■ **TASK TO COMPLETE**: Retype verbatim only the lines below, starting at the one that contains "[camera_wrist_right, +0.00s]" and ending at the one that contains "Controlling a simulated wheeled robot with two". Pictures are excluded from the copy.

■ **DATA**:
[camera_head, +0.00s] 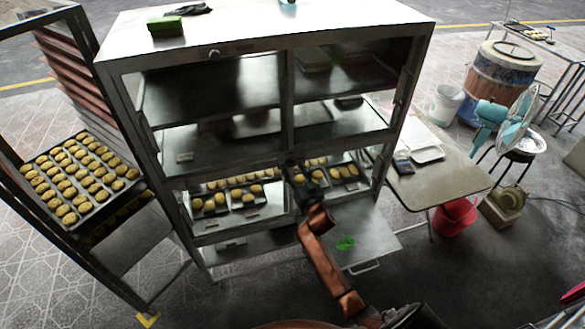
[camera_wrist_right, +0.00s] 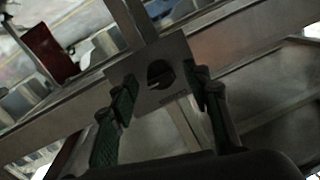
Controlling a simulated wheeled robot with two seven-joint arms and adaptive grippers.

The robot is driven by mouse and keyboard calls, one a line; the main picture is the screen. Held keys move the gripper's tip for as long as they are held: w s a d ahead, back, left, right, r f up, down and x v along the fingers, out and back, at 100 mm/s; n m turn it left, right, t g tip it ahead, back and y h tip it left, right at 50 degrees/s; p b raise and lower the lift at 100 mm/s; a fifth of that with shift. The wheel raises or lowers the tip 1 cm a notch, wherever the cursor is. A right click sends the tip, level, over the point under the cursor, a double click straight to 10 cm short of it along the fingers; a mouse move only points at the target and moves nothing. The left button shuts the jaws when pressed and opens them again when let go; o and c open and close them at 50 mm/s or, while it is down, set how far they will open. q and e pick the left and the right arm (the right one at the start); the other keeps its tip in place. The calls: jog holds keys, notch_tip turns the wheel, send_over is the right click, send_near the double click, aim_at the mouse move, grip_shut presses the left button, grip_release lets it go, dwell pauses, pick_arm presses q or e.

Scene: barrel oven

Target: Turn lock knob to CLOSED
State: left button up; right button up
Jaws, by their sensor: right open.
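The lock knob (camera_wrist_right: 160,73) is a dark round piece on a pale square plate (camera_wrist_right: 148,100) in the right wrist view. The plate sits on the metal cabinet frame, where bars meet. Lettering below the knob is too blurred to read. My right gripper (camera_wrist_right: 163,88) is open, its green-padded fingers on either side of the plate. I cannot tell whether they touch it. In the head view my right gripper (camera_head: 301,180) is at the cabinet's (camera_head: 290,40) middle post and hides the lock there. My left gripper is not in view.
Trays of buns (camera_head: 228,198) stand on the cabinet's lower shelf. A rack with a bun tray (camera_head: 78,178) is at the left. A side table (camera_head: 440,175), red bucket (camera_head: 455,217) and fan (camera_head: 508,125) are at the right.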

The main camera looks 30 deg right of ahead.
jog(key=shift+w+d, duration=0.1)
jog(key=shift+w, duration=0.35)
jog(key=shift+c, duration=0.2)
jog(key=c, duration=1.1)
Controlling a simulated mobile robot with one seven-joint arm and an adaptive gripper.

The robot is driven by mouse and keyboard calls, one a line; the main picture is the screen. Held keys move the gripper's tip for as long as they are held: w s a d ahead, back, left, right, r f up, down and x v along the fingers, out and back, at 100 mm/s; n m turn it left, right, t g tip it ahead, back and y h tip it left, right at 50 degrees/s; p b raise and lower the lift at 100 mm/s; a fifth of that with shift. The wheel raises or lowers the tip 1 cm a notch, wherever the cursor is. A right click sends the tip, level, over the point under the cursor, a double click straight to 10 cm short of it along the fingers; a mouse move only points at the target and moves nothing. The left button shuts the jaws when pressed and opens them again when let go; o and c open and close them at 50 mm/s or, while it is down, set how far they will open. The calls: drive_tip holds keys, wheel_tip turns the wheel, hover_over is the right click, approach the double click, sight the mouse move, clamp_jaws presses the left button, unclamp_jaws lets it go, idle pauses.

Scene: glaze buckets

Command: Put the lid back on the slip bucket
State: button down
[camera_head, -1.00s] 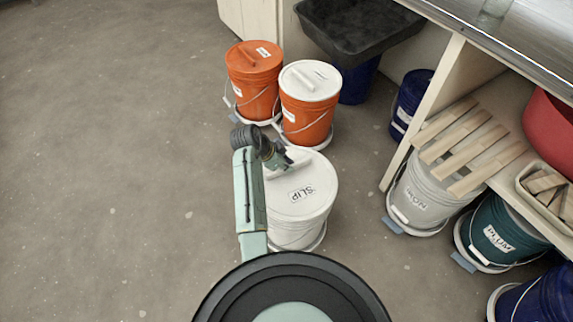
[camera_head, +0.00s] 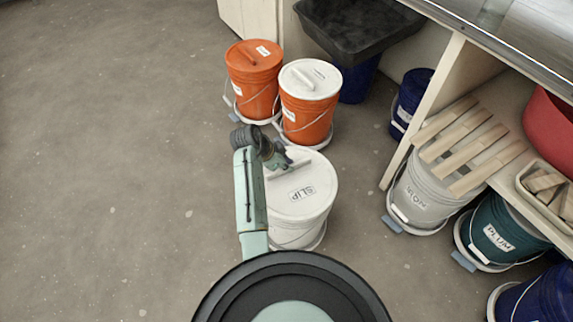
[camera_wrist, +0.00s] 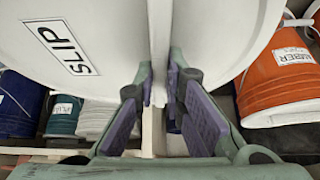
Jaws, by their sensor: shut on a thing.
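The white lid (camera_head: 318,178) with its SLIP label lies over the top of the white slip bucket (camera_head: 292,236) in the head view. It looks level; whether its rim is fully seated I cannot tell. My gripper (camera_head: 283,163) is at the raised bar handle on the lid. In the wrist view my gripper (camera_wrist: 159,85) has one finger on each side of the handle (camera_wrist: 159,40), shut on it. The lid (camera_wrist: 105,35) fills the upper part of that view and hides the bucket.
An orange bucket (camera_head: 254,85) and a white-lidded orange bucket (camera_head: 307,118) stand just behind. A black tub (camera_head: 355,30) is beyond them. Grey (camera_head: 420,195) and green (camera_head: 500,232) buckets stand right, by the bench. The floor at left is clear.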

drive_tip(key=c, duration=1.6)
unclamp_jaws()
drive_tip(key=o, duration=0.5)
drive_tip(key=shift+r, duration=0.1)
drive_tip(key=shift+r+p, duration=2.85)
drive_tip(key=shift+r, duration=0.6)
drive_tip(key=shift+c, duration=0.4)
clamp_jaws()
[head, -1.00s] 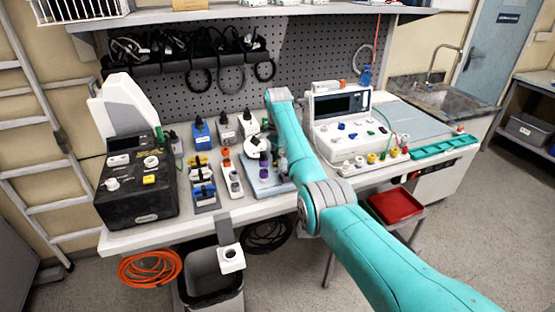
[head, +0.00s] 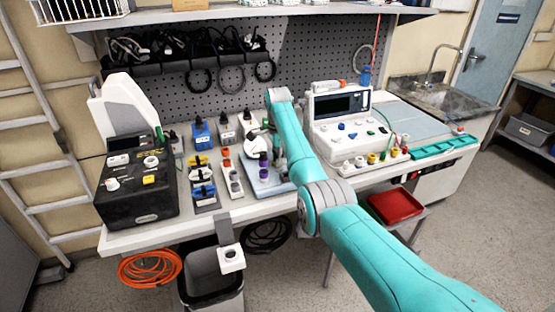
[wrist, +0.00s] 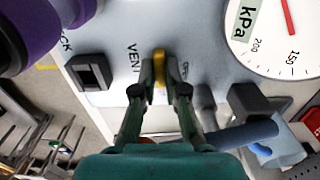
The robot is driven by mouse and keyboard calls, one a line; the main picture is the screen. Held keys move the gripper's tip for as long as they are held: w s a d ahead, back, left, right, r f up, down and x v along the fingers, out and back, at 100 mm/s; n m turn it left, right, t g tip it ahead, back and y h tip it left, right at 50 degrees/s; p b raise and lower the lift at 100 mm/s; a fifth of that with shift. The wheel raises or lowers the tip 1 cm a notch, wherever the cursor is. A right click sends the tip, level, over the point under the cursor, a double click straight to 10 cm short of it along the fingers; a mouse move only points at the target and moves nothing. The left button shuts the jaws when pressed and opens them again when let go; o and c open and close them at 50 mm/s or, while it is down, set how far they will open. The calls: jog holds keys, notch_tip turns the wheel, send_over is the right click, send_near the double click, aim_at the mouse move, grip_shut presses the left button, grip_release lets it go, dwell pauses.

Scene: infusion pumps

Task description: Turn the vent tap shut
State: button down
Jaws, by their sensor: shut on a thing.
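The vent tap (wrist: 160,56) shows in the wrist view as a narrow yellow handle on a pale grey panel (wrist: 205,40), beside the printed word VENT. My gripper (wrist: 160,84) is shut on it, one finger on each side. The handle points along the picture's vertical, and its lower part is hidden between the fingers. A second small label to its right is partly covered by a finger. In the head view the pale test panel (head: 268,189) stands on the bench, and my arm and wrist hide the tap there.
A kPa gauge (wrist: 285,30) with a red needle sits right of the tap. A black square socket (wrist: 91,72) is at its left, a purple part (wrist: 30,30) at upper left. In the head view, a black pump box (head: 137,190) and a white monitor (head: 340,118) flank the panel.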

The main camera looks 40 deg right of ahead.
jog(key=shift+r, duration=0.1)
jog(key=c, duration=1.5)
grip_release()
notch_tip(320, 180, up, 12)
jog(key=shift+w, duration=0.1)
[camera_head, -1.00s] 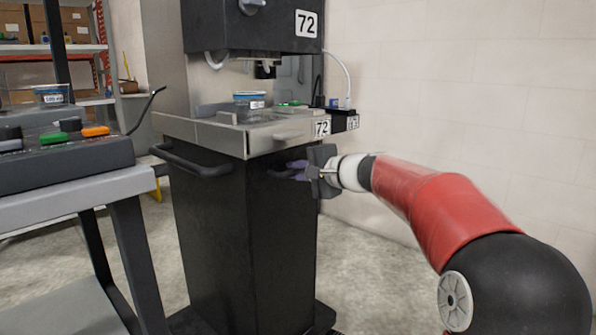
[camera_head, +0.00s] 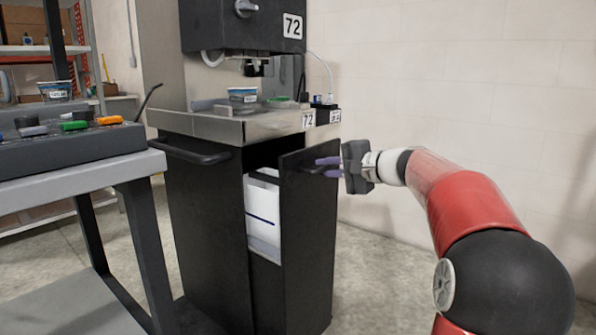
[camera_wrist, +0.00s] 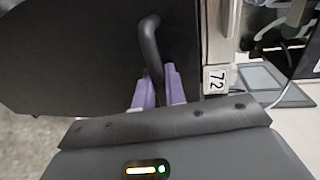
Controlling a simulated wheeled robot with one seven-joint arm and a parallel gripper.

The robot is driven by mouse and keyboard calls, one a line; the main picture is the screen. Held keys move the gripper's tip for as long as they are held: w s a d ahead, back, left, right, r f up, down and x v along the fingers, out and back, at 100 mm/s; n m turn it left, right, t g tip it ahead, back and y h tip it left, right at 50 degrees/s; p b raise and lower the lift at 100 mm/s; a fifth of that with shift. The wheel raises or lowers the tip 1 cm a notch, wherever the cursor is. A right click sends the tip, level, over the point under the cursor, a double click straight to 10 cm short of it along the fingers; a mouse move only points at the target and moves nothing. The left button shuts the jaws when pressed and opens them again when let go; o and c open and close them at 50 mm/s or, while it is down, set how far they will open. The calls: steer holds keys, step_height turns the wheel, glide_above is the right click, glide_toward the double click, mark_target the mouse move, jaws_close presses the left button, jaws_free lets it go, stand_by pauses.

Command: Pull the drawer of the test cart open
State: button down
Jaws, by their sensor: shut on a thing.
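The black test cart (camera_head: 208,235) stands in the middle of the head view, labelled 72. Its tall drawer (camera_head: 306,240) is pulled partly out on the right side, with a gap between its front panel and the cart body. White material with a dark stripe (camera_head: 262,205) shows inside the gap. My gripper (camera_head: 326,167) is at the upper part of the drawer front, its purple fingers shut on the handle. In the wrist view the fingers (camera_wrist: 158,88) close around the curved black handle (camera_wrist: 150,45).
A grey table (camera_head: 75,185) with a button console (camera_head: 65,145) stands at the left front. A cup (camera_head: 243,95) sits on the cart's metal top (camera_head: 215,127). A pale wall (camera_head: 450,80) stands behind my arm. Open floor shows right of the cart.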

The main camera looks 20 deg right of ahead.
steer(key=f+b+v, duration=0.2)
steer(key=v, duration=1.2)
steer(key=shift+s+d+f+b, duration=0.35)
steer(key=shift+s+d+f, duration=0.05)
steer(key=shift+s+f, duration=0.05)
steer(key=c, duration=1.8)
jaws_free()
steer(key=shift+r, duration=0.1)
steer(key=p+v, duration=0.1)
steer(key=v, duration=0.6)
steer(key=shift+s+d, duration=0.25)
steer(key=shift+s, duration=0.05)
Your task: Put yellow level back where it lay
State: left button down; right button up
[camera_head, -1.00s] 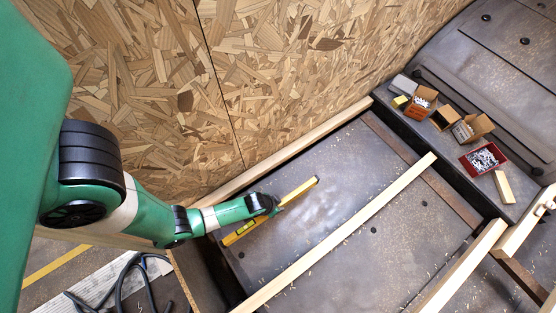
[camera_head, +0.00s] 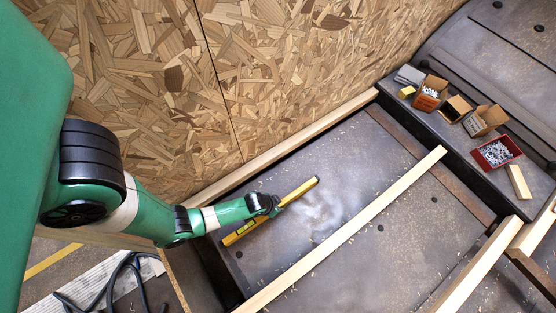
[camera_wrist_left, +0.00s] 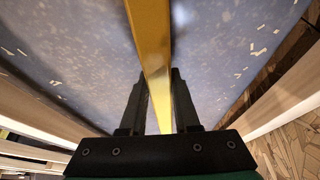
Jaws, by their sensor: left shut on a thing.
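The yellow level (camera_head: 300,191) is a long bar with a green vial near its lower left end. It lies diagonally in the head view over the dark metal floor panel. My left gripper (camera_head: 275,206) is shut on it near its middle. In the left wrist view the level (camera_wrist_left: 150,35) runs between the two black fingers (camera_wrist_left: 158,95) and out past them. I cannot tell whether the level touches the floor or hangs just above it. My right gripper is not in view.
A wooden batten (camera_head: 350,232) crosses the floor to the right of the level. A chipboard wall (camera_head: 290,70) rises behind, with a wooden strip at its foot. Small open boxes (camera_head: 430,92) and a red tray of screws (camera_head: 496,152) stand on the ledge at right.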

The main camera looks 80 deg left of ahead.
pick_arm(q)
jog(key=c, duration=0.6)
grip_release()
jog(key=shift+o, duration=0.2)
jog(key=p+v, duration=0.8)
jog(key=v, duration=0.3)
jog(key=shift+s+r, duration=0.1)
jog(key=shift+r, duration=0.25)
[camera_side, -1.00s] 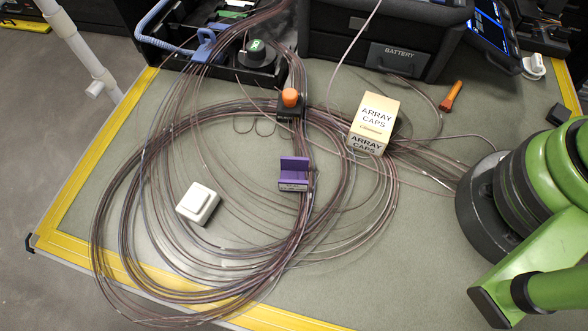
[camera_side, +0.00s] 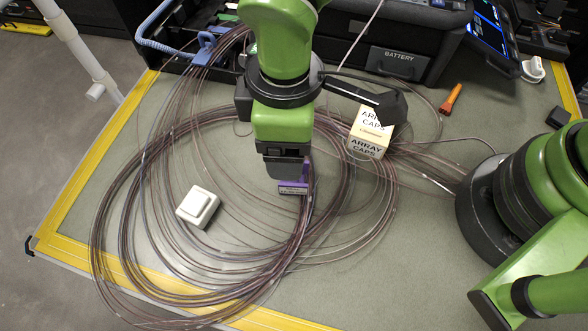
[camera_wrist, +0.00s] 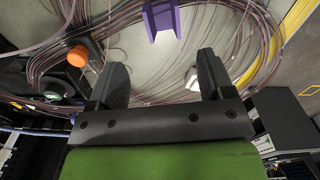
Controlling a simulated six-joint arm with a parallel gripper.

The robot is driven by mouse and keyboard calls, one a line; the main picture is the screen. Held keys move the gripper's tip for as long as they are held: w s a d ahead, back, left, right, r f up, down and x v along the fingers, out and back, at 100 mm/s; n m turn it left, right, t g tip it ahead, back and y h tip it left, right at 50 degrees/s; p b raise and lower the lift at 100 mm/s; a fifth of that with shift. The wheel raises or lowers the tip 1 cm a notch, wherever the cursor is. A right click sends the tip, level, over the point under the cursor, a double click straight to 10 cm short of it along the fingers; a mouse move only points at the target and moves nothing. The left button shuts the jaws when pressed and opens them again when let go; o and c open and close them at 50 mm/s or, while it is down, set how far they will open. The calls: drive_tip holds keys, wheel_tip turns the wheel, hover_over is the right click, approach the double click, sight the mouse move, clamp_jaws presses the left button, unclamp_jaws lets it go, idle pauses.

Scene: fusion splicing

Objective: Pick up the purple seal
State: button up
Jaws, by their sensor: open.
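The purple seal (camera_side: 293,187) lies on the mat at the inner right edge of the coiled cables. My gripper (camera_side: 285,172) hangs over it in the side view and hides its upper part. In the wrist view the purple seal (camera_wrist: 162,20) is at the top middle, beyond the fingertips and between their lines. The two dark fingers of my gripper (camera_wrist: 162,75) are apart with nothing between them. I cannot tell how high the fingertips are above the seal.
Loops of brown cable (camera_side: 130,170) surround the seal. A white switch box (camera_side: 198,206) is to the left. An orange knob (camera_wrist: 78,56) shows in the wrist view. The black battery case (camera_side: 400,60) stands behind.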

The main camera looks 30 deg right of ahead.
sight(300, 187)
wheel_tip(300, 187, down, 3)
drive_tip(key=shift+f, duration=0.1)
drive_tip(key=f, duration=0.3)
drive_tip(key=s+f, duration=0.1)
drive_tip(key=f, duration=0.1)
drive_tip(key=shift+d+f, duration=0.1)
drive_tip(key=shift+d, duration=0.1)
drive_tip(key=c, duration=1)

■ **RESULT OF THIS EXERCISE**:
[camera_wrist_right, +0.00s] 
Controlling a simulated wheeled robot with two seven-joint arms and adaptive grippers.

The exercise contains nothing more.